Members of President Obama’s Cabinet and lawmakers visited the Washington Auto Show, viewing fuel-efficient cars, plug-in hybrids and battery-electric vehicles under development. The cars are part of a shift away from conventional gasoline engines.
“Our industry has been part of the problem,” said Stefan Jacoby, Volkswagen AG’s top executive in North America. “Now we are determined to be part of the solution.”
Transportation Secretary Ray LaHood, Environmental Protection Agency Administrator Lisa Jackson and Carol Browner, Mr. Obama’s coordinator of energy and climate-related issues, reviewed the latest from General Motors Corp., Ford Motor Co., Toyota Motor Corp. and others. The audience included former Secretary of State Colin L. Powell.
“The stimulus is going to make all of this even more possible,” Ms. Browner told a representative with lithium-ion battery manufacturer A123Systems while inspecting a retrofitted plug-in Toyota Prius.
VETERANS
Obama nominates Duckworth for VA
Tammy Duckworth, the Illinois Department of Veterans Affairs director, was nominated by President Obama on Tuesday to serve as an assistant secretary at the Department of Veterans Affairs.
Miss Duckworth was a helicopter pilot in Iraq who lost both legs and partial use of one arm in a rocket-propelled grenade attack in 2004. She ran unsuccessfully for Congress in 2006.
As assistant secretary of public and intergovernmental affairs, her duties would include directing VA’s public affairs operations, as well as programs for homeless veterans.
Miss Duckworth was a major in the Illinois National Guard. She was appointed director of the Illinois veterans’ agency in 2006.
BAILOUT
Wells Fargo bank reconsiders junket
Bailed-out bank Wells Fargo says it’s reconsidering whether to hold a corporate junket in Las Vegas amid criticism from Capitol Hill.
The company had planned a posh outing for its top mortgage writers to kick off this week at the Wynn Las Vegas. The conference is a Wells Fargo tradition. Previous years have included all-expense-paid helicopter rides, wine tasting, horseback riding in Puerto Rico and a private Jimmy Buffett concert in the Bahamas for more than 1,000 employees and guests.

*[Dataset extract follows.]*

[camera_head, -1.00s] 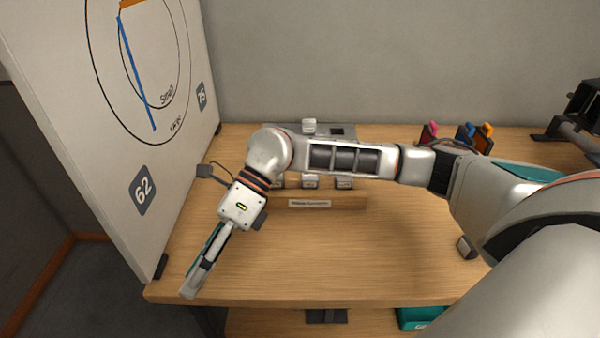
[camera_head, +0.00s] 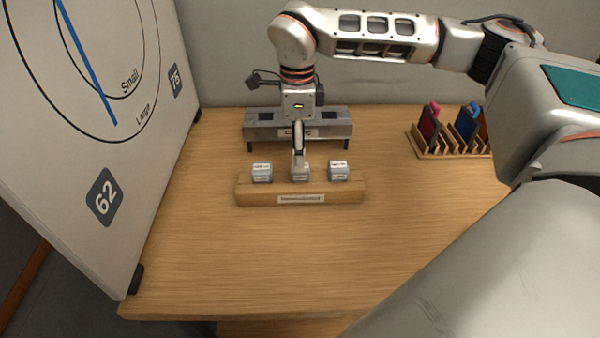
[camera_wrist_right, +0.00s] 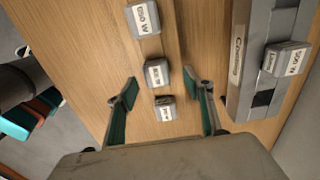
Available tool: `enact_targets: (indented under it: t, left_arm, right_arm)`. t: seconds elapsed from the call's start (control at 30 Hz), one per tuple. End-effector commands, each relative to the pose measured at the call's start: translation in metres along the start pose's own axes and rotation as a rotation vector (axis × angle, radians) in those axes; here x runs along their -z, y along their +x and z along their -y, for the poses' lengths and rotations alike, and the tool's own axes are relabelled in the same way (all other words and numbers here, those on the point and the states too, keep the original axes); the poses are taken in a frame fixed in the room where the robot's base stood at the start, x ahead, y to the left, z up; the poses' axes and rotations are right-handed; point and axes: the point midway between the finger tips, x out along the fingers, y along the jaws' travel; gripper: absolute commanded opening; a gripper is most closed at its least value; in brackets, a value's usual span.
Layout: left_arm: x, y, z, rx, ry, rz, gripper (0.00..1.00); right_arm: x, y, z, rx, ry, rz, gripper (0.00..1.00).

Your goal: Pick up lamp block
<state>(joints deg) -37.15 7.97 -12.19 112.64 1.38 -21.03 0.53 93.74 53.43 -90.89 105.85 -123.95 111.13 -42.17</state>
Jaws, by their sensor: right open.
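Three small grey lamp blocks with white labels sit in a row on a wooden rack (camera_head: 255,195): a left block (camera_head: 262,172), a middle block (camera_head: 301,174) and a right block (camera_head: 338,171). My right gripper (camera_head: 299,162) points down at the middle block and partly covers it. In the right wrist view the open fingers (camera_wrist_right: 160,80) stand on either side of the middle block (camera_wrist_right: 158,73), with gaps on both sides. The other two blocks show above (camera_wrist_right: 143,18) and below (camera_wrist_right: 165,108) it. Whether the fingers reach block height is unclear. My left gripper is out of view.
A grey console (camera_head: 262,131) with dark slots stands behind the rack; a labelled block (camera_wrist_right: 287,60) sits on it. A wooden holder (camera_head: 440,150) with coloured pieces is at the right. A white board (camera_head: 75,220) stands at the left. The front tabletop (camera_head: 250,255) is clear.

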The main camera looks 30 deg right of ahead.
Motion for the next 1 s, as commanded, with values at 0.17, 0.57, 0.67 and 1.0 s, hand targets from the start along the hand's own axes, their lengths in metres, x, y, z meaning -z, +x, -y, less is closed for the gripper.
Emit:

After the Associated Press reported that this year’s event was about to kick off despite the company’s $25 billion bailout, the company defended its decision. But after swift outcry from Capitol Hill, a company spokesman says it’s reconsidering its plan.
CIVIL RIGHTS
NAACP chief to watch Obama
The NAACP’s new leader intends to hold President Obama accountable for his promises about civil rights, regardless of President Obama’s status as the first black occupant of the White House.
“The president being black gives us no advantage,” NAACP President and CEO Benjamin Todd Jealous said Tuesday in an interview with the Associated Press, adding that Mr. Obama’s background as a community organizer and civil rights lawyer may make him more receptive to the agenda of the National Association for the Advancement of Colored People.

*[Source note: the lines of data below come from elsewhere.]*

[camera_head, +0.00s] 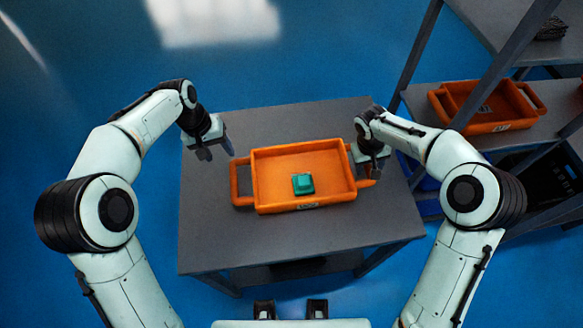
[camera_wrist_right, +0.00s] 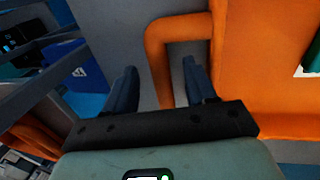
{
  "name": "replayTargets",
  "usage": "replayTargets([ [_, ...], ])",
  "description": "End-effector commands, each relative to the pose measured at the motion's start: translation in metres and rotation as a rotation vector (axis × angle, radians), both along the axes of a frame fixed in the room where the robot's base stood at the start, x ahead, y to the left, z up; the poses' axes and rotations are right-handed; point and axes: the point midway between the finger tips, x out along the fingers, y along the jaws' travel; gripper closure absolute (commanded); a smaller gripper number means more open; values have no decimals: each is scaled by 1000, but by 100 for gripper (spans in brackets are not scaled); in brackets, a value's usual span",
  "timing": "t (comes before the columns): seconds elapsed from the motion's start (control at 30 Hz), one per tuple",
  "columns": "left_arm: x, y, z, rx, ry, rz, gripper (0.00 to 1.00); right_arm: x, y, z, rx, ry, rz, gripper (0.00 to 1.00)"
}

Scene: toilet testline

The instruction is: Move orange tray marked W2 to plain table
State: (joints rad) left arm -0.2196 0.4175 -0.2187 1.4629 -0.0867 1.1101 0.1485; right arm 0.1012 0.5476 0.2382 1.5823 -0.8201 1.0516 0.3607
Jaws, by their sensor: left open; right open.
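An orange tray (camera_head: 270,195) with a green block (camera_head: 303,184) inside sits on a grey table (camera_head: 215,235). A small label on its front wall is too small to read. My left gripper (camera_head: 217,151) is open and empty, behind and above the tray's left handle (camera_head: 235,185), apart from it. My right gripper (camera_head: 374,168) is open at the tray's right handle. In the right wrist view, the outer bar of that handle (camera_wrist_right: 160,75) lies between the two open fingers of my right gripper (camera_wrist_right: 161,85), which are not closed on it.
A grey shelf rack (camera_head: 415,100) stands at the right, holding another orange tray (camera_head: 500,125) and a black crate (camera_head: 545,180) lower down. Blue bins (camera_head: 425,182) sit beside the table. The table top is clear in front of the tray.

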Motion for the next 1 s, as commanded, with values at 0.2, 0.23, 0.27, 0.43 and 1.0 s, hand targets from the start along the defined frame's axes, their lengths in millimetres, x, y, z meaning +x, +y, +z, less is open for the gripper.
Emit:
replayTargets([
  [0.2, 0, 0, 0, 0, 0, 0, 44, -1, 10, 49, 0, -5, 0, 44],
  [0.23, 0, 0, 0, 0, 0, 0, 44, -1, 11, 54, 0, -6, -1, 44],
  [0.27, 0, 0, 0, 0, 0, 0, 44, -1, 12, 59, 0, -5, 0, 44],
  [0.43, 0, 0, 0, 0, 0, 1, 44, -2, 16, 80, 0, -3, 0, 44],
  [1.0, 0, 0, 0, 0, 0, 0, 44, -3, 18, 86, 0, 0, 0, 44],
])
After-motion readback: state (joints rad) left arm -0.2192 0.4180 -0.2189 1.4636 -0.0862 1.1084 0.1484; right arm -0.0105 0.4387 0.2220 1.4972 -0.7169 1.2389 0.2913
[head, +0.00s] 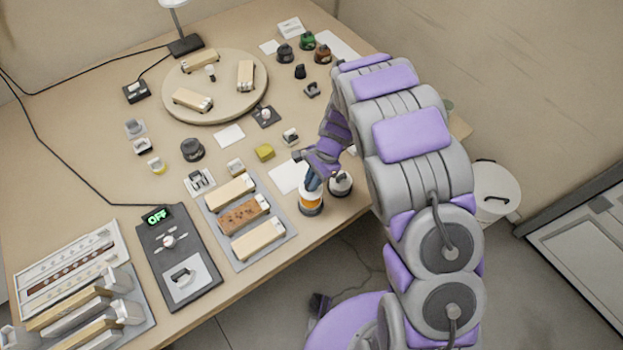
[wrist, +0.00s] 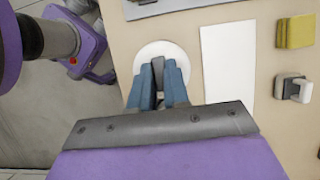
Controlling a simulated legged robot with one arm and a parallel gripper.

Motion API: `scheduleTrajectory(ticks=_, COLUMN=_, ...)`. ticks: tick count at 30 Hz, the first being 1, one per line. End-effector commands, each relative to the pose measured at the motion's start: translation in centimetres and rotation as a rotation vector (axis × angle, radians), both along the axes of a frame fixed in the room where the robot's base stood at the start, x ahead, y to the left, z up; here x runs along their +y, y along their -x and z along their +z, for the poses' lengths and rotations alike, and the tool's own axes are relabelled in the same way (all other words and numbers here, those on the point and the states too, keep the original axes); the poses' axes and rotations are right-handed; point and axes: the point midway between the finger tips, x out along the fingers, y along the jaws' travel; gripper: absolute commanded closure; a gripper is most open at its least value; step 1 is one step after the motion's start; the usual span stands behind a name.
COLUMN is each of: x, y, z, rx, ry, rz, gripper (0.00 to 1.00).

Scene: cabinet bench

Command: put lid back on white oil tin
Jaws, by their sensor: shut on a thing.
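My gripper (head: 314,182) is shut on the dark upright knob (wrist: 158,72) of a round white lid (wrist: 152,52). In the head view, the fingers point down at a white tin with an orange band (head: 310,203), near the table's front edge. The lid is at the tin's top, but I cannot tell whether it is seated or just above it. A second round pale container with a dark top (head: 340,184) stands close on the right. In the wrist view, my fingers and palm hide part of the lid and everything below it.
A grey tray with wooden-looking blocks (head: 291,233) lies to the left of the tin. A white sheet (head: 287,177) lies flat behind it, with a yellow block (head: 265,152) farther back. The table edge is close in front. A white bin (head: 495,190) stands on the floor at right.

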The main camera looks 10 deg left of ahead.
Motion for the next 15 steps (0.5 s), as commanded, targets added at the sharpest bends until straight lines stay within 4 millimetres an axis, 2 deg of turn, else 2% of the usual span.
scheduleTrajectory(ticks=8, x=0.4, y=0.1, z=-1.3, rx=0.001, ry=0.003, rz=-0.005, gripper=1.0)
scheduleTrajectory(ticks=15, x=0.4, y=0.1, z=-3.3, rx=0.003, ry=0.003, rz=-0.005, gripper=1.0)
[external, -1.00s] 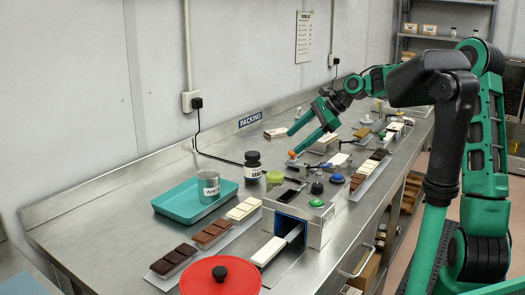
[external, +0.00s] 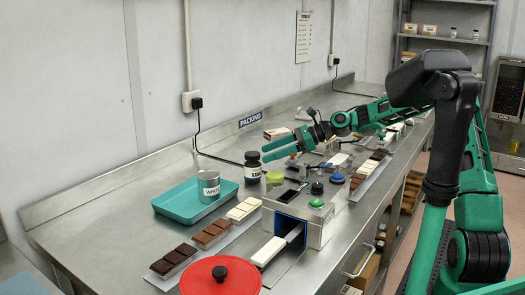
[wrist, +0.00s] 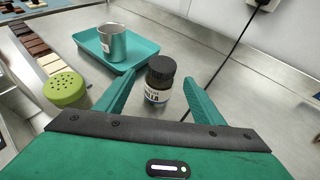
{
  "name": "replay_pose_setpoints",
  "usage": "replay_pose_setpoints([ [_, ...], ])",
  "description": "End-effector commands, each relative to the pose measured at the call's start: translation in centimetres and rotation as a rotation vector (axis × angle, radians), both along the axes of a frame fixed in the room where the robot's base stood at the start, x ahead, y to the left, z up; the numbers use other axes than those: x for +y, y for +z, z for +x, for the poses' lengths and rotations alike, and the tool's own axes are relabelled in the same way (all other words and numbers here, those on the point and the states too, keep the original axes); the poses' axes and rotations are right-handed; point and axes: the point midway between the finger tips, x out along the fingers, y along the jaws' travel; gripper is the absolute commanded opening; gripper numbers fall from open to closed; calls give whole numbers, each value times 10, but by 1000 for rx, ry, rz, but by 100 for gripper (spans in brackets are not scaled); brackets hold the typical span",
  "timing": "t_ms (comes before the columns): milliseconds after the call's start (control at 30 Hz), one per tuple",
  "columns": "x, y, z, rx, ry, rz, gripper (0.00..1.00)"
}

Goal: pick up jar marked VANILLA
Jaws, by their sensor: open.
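The jar marked VANILLA (external: 252,168) is dark with a black lid and a pale label. It stands upright on the steel bench, right of the teal tray. In the wrist view the jar (wrist: 158,82) shows between my fingers, its label partly readable as "LLA". My gripper (external: 266,154) is open, low over the bench, its fingers pointing left at the jar. In the wrist view my gripper (wrist: 160,95) has a finger on each side of the jar, with gaps; I cannot tell how far the jar reaches between the fingertips.
A teal tray (external: 168,207) holds a metal cup (external: 208,188) left of the jar. A green-lidded shaker (wrist: 65,88) stands near my left finger. A grey control box (external: 312,228) and chocolate bars (external: 208,236) lie in front. A black cable (wrist: 230,55) runs behind.

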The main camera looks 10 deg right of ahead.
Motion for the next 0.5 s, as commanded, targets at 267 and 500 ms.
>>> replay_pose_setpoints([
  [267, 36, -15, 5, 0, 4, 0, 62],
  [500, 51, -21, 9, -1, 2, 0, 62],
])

Mr. Jealous said he expects “the traditional relationship” that presidents have had with the NAACP: “We will be the people at the end of the day who help make him do what he knows he should do. We will help create the room for [Mr. Obama] to fulfill, I think, his own aspirations for his presidency.”

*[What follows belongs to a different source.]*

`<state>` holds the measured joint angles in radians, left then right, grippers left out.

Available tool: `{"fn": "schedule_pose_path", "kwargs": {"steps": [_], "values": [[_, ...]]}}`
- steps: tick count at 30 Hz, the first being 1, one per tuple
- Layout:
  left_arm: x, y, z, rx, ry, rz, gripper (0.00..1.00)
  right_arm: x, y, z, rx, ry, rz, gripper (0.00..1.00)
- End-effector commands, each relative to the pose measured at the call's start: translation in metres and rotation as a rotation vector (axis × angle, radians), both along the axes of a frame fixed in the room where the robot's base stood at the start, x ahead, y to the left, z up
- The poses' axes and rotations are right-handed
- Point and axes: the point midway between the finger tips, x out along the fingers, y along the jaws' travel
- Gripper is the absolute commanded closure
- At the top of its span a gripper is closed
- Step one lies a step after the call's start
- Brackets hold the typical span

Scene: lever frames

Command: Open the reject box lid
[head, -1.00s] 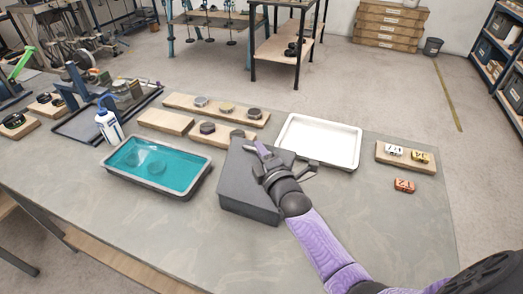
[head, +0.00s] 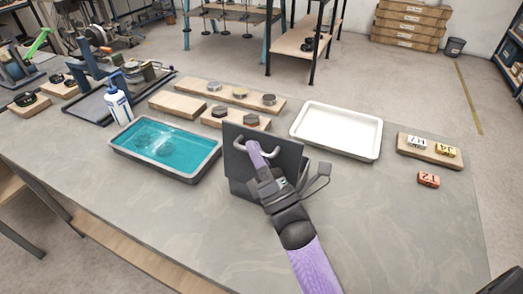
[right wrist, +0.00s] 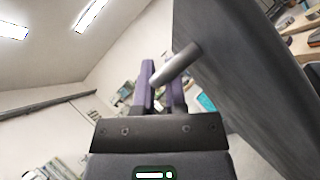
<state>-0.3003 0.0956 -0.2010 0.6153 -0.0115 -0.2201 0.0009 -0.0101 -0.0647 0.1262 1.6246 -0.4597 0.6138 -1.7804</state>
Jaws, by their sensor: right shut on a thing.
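The reject box (head: 238,188) is a dark grey box on the bench, partly hidden behind my right arm. Its lid (head: 290,158) stands raised and steeply tilted, with a light metal handle on the face toward me. My right gripper (head: 256,152) is at that handle, its purple fingers closed on it. In the right wrist view the handle (right wrist: 176,64) runs from the lid (right wrist: 240,70) to between the purple fingers (right wrist: 160,92). The inside of the box is hidden. My left gripper is not in view.
A tray of teal liquid (head: 117,150) is left of the box, with a wash bottle (head: 118,105) behind it. An empty white tray (head: 338,128) is behind right. Wooden boards with round parts (head: 240,92) lie behind. The front bench is clear.

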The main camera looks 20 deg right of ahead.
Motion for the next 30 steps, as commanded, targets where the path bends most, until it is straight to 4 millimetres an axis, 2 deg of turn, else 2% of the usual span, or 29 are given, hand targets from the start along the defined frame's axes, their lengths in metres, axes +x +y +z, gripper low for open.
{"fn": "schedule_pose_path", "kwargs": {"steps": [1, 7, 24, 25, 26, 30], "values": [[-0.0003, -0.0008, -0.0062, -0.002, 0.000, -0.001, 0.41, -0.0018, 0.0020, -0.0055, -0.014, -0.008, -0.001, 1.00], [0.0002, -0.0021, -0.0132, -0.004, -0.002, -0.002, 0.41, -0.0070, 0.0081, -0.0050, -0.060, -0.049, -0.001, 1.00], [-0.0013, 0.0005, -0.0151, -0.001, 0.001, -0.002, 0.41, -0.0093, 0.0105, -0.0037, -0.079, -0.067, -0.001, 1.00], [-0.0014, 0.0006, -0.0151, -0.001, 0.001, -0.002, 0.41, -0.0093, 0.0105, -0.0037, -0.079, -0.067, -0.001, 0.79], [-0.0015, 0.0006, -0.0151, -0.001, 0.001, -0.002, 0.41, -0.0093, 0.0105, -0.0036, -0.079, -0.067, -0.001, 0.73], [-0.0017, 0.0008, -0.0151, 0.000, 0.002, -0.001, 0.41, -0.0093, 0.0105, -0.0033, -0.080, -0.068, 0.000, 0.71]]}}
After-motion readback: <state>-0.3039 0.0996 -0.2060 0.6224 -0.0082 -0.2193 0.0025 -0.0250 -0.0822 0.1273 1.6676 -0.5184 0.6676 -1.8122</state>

“If he aspires to be the next Abraham Lincoln, I aspire to be his Frederick Douglass,” said Mr. Jealous, referring to the slave-turned-abolitionist who pressed a cautious Lincoln to issue the Emancipation Proclamation.
Mr. Jealous outlined several issues for Mr. Obama to address during his first year in office: ensuring fair distribution of federal bailout funds, programs and contracts; double-digit black unemployment; lenders pushing minorities with good credit into subprime mortgages; reducing the disparity between unsolved homicides in minority and white areas; and ensuring that minority children have access to good schools.
The NAACP also has prepared a list of judges that it wants considered when vacancies are filled.
FINANCIAL SERVICES
Madoff accuser feared for family
Harry Markopolos, a former financial executive who tried to blow the whistle on accused swindler Bernard Madoff, will tell lawmakers he feared for the safety of his family when U.S. securities regulators ignored evidence in the case, the Wall Street Journal reported Tuesday.
Mr. Markopolos is scheduled to testify Wednesday at a House Financial Services subcommittee hearing that is examining how to reform U.S. financial-services regulation and better police the markets.
“There was an abject failure by the regulatory agencies we entrust as our watchdog,” according to a copy of Mr. Markopolos’ testimony, which was posted on the Journal’s Web site. Mr. Markopolos said he gave evidence to the Securities and Exchange Commission office in Boston beginning in 2000 and resubmitted the evidence several times over a period of nine years.
“Because nothing was done, I became fearful for the safety of my family until the SEC finally acknowledged, after Madoff had been arrested, that it had received credible evidence of Madoff’s Ponzi scheme several years earlier,” Mr. Markopolos said.